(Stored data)

--- begin ---

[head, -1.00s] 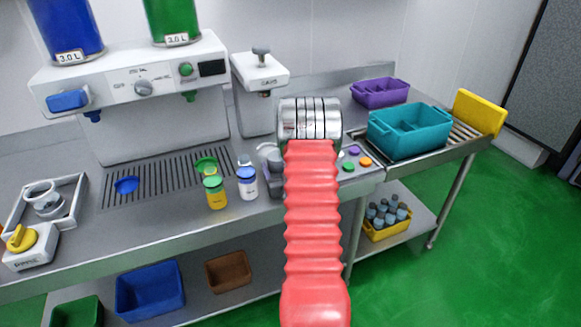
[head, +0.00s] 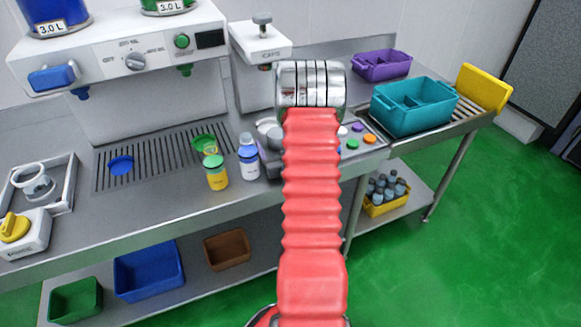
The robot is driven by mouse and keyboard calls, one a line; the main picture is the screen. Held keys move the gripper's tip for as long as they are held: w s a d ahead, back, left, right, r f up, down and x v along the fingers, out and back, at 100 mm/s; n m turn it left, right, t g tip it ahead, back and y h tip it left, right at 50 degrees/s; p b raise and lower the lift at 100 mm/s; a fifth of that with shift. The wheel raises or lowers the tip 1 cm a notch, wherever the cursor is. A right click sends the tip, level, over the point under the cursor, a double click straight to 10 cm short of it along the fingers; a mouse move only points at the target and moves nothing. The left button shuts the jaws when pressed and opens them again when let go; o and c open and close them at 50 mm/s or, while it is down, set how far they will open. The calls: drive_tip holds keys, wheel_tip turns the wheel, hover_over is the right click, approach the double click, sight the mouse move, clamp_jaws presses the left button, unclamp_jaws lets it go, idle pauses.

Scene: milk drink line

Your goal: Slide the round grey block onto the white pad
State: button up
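My red bellows arm rises through the middle of the head view, ending in a silver ribbed wrist. My gripper's fingers are hidden beyond the wrist, so I cannot see whether they hold anything. A rounded grey shape (head: 268,125) shows just left of my arm, at the grey button panel (head: 362,152); it is partly covered, and I cannot tell whether it is the round grey block. I cannot make out a white pad; my arm covers part of that area.
A yellow bottle with green cap (head: 216,173) and a white bottle with blue cap (head: 249,163) stand left of my arm. A teal crate (head: 412,112) and purple crate (head: 382,66) are at right. The white dispenser (head: 120,62) stands behind the slotted drain (head: 150,160).

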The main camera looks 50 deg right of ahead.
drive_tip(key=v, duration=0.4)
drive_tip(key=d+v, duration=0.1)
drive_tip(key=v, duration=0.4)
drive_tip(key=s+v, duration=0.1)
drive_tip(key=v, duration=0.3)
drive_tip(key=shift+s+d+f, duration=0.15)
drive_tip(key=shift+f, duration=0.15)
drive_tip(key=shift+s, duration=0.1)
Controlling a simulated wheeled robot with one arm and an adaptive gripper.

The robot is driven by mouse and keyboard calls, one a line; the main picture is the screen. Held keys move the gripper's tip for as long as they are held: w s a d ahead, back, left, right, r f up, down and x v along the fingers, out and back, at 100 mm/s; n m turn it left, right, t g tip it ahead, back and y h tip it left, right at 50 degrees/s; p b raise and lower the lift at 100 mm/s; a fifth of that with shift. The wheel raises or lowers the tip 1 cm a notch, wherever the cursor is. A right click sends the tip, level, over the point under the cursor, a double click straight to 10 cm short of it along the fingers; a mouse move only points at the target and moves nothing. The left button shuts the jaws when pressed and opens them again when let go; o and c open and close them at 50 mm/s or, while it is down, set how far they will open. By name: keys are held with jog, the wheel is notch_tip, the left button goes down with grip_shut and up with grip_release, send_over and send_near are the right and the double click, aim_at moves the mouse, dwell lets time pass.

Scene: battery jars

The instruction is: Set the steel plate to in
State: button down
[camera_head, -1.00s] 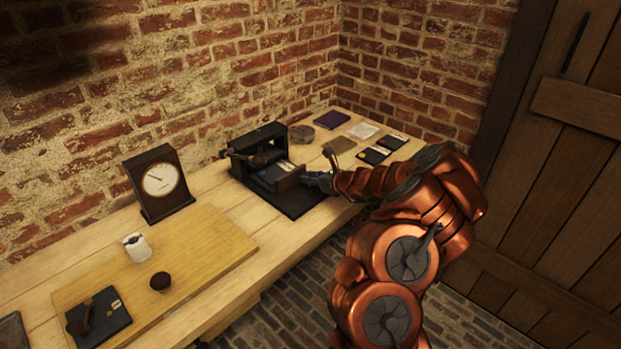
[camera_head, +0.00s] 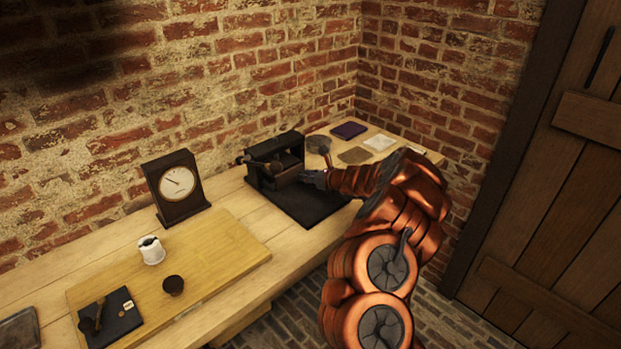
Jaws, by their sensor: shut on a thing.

--- end ---

* Exercise requirements *
Pick out lines containing the word "Scene", each one as written.

* Expected output *
Scene: milk drink line
Scene: battery jars

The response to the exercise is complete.